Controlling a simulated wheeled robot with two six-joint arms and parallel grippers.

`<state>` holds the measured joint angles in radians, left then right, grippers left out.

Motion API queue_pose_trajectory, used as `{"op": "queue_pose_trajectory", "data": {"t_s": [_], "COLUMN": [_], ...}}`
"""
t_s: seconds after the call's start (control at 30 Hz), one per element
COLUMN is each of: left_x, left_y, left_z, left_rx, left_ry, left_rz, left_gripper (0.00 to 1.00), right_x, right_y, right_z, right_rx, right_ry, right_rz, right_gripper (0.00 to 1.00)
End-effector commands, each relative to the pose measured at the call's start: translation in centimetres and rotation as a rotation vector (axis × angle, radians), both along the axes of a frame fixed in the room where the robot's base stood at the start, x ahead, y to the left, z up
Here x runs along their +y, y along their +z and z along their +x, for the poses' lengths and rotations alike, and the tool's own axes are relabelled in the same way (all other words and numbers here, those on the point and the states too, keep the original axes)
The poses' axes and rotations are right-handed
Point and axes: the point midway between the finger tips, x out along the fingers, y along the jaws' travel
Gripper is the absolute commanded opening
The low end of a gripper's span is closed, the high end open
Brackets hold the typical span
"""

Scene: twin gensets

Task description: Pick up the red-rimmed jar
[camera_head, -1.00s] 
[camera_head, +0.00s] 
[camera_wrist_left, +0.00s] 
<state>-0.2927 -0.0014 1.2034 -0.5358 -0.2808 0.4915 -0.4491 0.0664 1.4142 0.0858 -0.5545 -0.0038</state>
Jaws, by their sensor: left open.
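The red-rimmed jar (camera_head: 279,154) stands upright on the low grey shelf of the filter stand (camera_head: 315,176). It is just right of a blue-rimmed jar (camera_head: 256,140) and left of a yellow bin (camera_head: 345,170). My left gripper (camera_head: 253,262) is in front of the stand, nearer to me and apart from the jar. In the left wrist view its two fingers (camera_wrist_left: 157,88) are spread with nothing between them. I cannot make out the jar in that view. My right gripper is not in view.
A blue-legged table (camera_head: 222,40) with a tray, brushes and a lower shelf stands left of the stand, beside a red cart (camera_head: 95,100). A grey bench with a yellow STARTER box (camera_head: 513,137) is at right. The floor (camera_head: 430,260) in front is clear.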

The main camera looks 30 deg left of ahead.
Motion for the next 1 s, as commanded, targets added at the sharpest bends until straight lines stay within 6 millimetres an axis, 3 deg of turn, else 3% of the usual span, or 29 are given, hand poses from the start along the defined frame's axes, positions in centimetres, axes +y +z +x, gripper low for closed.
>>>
+===+
• _YOUR TASK_: Your task is to transcribe the listing above in full, exactly as given.

• _TASK RESULT_:
Controlling a simulated wheeled robot with two six-joint arms and parallel grippers.

`<state>` holds the measured joint angles in radians, left then right, grippers left out.

Motion API queue_pose_trajectory, used as `{"op": "queue_pose_trajectory", "data": {"t_s": [_], "COLUMN": [_], ...}}`
"""
t_s: seconds after the call's start (control at 30 Hz), one per element
COLUMN is each of: left_x, left_y, left_z, left_rx, left_ry, left_rz, left_gripper (0.00 to 1.00), right_x, right_y, right_z, right_rx, right_ry, right_rz, right_gripper (0.00 to 1.00)
End-effector commands, each relative to the pose measured at the call's start: translation in centimetres and rotation as a rotation vector (axis × angle, radians), both along the axes of a frame fixed in the room where the robot's base stood at the start, x ahead, y to the left, z up
Here x runs along their +y, y along their +z and z along their +x, for the poses' lengths and rotations alike, and the tool's own axes are relabelled in the same way (all other words and numbers here, those on the point and the states too, keep the original axes)
The poses' axes and rotations are right-handed
Point and axes: the point midway between the finger tips, x out along the fingers, y along the jaws' travel
Gripper is the absolute commanded opening
The low end of a gripper's span is closed, the high end open
Brackets hold the typical span
"""

Scene: twin gensets

Task description: Pick up the red-rimmed jar
[camera_head, -1.00s] 
[camera_head, +0.00s] 
[camera_wrist_left, +0.00s] 
<state>-0.2927 -0.0014 1.2034 -0.5358 -0.2808 0.4915 -0.4491 0.0664 1.4142 0.0858 -0.5545 -0.0038</state>
Jaws, by their sensor: left open.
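The red-rimmed jar (camera_head: 279,154) stands upright on the low grey shelf of the filter stand (camera_head: 315,176). It is just right of a blue-rimmed jar (camera_head: 256,140) and left of a yellow bin (camera_head: 345,170). My left gripper (camera_head: 253,262) is in front of the stand, nearer to me and apart from the jar. In the left wrist view its two fingers (camera_wrist_left: 157,88) are spread with nothing between them. I cannot make out the jar in that view. My right gripper is not in view.
A blue-legged table (camera_head: 222,40) with a tray, brushes and a lower shelf stands left of the stand, beside a red cart (camera_head: 95,100). A grey bench with a yellow STARTER box (camera_head: 513,137) is at right. The floor (camera_head: 430,260) in front is clear.

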The main camera looks 30 deg left of ahead.
Motion for the next 1 s, as commanded, targets added at the sharpest bends until straight lines stay within 6 millimetres an axis, 3 deg of turn, else 3% of the usual span, or 29 are given, hand poses from the start along the defined frame's axes, positions in centimetres, axes +y +z +x, gripper low for closed.
>>>

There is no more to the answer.